The MWB board will meet mid-week to discuss the proposal which is expected to trigger an offer of around £3 a share. Liberty's share price closed on Friday at £2.
Deutsche Bank is MWB's retained advisor and will be instructed to handle the bid, valuing Liberty at £68m. MWB chief executive Richard Balfour-Lynn has already secured backing from Bryan Myerson, the corporate raider who holds a 16.9 per cent stake in the company. He is keen to see the group shaken up.
The two men cemented their relationship last month, when MWB took a 17.5 per cent stake in Illuminator, an internet incubator fund part-owned by Mr Myerson. If the bid is successful, MWB is expected to use Illuminator to turn Liberty into an e-tailer and transform its Regent Street store into a serviced office centre.
MWB has held talks with Elizabeth Stewart-Liberty, the family matriarch who owns a 20.7 per cent stake. She has said that an offer of below £3 a share would be rejected. If MWB bids above £3 a share it will rule out Moorfield Group, another potential suitor.

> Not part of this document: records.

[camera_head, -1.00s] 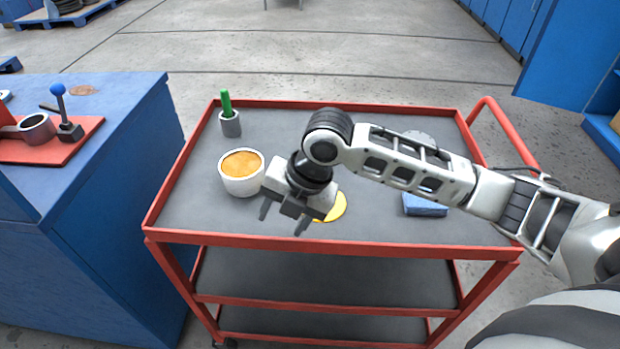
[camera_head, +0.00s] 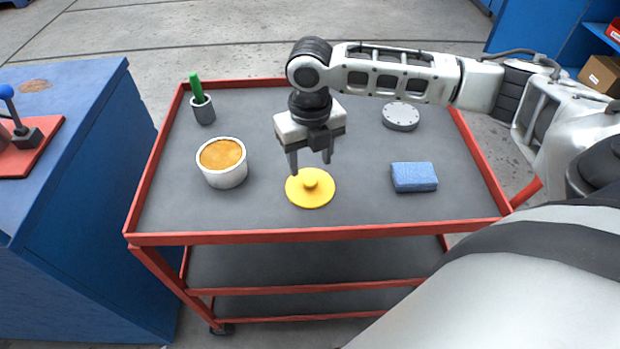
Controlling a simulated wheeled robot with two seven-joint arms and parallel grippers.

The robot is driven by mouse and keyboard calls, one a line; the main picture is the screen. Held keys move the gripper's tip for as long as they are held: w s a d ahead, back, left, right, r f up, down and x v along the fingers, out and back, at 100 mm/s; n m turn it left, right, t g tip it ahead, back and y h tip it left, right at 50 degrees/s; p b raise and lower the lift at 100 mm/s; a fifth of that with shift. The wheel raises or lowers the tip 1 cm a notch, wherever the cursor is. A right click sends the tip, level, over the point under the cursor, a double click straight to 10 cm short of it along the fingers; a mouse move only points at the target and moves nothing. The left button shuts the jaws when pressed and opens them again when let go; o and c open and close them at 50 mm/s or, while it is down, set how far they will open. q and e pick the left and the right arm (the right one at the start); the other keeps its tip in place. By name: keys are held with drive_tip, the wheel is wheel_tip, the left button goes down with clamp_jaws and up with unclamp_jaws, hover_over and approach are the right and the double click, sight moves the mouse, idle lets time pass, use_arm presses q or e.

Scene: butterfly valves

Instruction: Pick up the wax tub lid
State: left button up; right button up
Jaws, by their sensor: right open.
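The wax tub lid (camera_head: 311,192) is a round yellow disc with a small knob in its middle. It lies flat on the top tray of the red cart, near the front. The wax tub (camera_head: 222,164), white with orange wax inside, stands open to the left of the lid. My right gripper (camera_head: 311,168) is open and empty, pointing down above the lid and just behind its knob in the picture. I cannot tell the exact height of its fingertips over the lid. My left gripper is not in view.
A blue sponge-like block (camera_head: 414,177) lies right of the lid. A grey round disc (camera_head: 401,116) lies behind it. A grey cup (camera_head: 203,109) with a green-handled tool stands at back left. A red rim (camera_head: 320,238) edges the cart. A blue bench (camera_head: 85,190) stands left.

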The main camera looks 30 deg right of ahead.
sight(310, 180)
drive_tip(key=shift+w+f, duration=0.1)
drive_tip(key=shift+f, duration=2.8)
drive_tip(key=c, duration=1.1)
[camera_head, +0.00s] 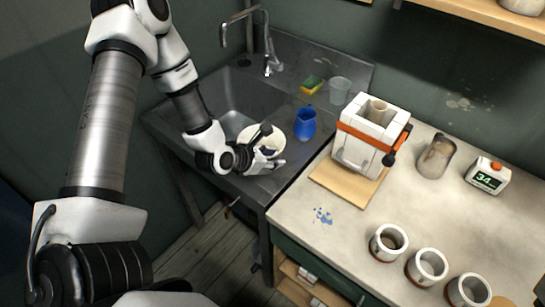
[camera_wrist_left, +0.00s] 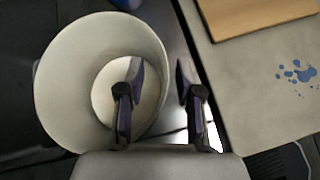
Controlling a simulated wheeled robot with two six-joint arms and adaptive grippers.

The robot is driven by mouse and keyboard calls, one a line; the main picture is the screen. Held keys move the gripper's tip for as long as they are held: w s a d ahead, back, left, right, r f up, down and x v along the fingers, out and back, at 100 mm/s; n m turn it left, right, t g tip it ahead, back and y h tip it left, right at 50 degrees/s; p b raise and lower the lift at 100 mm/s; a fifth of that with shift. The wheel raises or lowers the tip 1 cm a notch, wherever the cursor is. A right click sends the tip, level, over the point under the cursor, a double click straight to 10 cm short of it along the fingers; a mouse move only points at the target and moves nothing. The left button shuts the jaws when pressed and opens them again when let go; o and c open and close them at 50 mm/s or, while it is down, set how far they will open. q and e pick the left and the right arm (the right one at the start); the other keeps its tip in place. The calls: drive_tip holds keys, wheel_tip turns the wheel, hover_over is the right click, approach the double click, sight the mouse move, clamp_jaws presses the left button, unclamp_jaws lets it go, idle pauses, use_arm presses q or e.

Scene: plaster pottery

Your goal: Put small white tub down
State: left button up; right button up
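The small white tub (camera_head: 270,143) is at the metal sink unit in the head view, partly hidden by my left gripper (camera_head: 270,158). I cannot tell whether it touches the metal surface. In the left wrist view the tub (camera_wrist_left: 65,80) looks round, pale and empty, seen from above into its mouth. My left gripper (camera_wrist_left: 157,95) has its fingers apart, one over the inside of the tub and one outside its right wall. Space shows between the fingers and the wall. My right gripper is not in view.
The sink basin (camera_head: 232,97) and faucet (camera_head: 270,62) lie behind the tub. A blue jug (camera_head: 305,123), a clear cup (camera_head: 340,88) and a sponge (camera_head: 311,84) stand nearby. The worktop (camera_head: 300,200) to the right holds a plaster mould (camera_head: 356,146) and several white-ringed cups (camera_head: 388,243).

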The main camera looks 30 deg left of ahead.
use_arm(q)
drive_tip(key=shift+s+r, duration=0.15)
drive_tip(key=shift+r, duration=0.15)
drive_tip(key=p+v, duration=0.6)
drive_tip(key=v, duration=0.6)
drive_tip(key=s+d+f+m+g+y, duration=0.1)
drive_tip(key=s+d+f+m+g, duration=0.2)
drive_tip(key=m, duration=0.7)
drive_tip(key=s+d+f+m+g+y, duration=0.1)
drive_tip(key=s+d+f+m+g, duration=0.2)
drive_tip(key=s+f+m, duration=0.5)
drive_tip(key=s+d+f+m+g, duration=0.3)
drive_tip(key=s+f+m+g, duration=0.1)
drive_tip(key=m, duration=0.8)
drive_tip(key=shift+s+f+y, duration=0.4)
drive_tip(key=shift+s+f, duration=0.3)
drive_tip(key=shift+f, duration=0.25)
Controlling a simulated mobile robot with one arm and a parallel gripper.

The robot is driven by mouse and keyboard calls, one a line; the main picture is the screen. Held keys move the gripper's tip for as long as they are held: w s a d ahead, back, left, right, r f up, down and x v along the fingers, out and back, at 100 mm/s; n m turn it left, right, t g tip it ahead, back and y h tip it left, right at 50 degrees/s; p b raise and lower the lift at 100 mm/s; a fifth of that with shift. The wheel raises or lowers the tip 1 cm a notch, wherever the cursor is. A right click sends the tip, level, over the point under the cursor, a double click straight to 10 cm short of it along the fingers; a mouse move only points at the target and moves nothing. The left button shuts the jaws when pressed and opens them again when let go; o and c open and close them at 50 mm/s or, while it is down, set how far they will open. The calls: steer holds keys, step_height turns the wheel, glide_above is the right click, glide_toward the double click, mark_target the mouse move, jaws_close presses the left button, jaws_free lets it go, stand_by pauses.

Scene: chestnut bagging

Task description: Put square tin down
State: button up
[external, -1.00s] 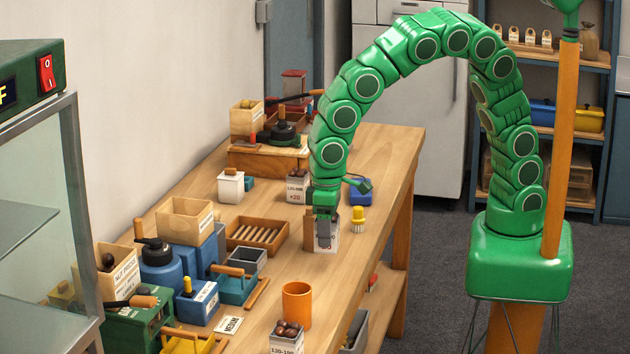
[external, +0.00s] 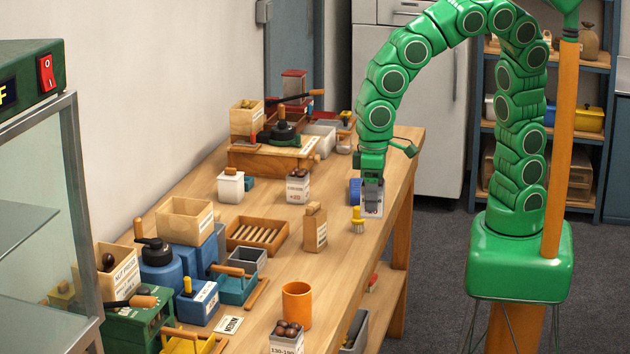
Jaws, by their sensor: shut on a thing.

The quoted property company was working on its own plan to turn the 125-year-old department store into an e-tailer with the backing of Ms Stewart-Liberty. It is understood the company's managing director, Marc Gilbard, has ruled out a bid over £3 a share.
If MWB takes control of Liberty it would mark the end of a turbulent chapter in the department store's history.
Last September, Liberty reported a pre-tax interim loss of £879,000. It followed a boardroom coup the year before that led by Mr Myerson which ousted former chairman Denis Cassidy.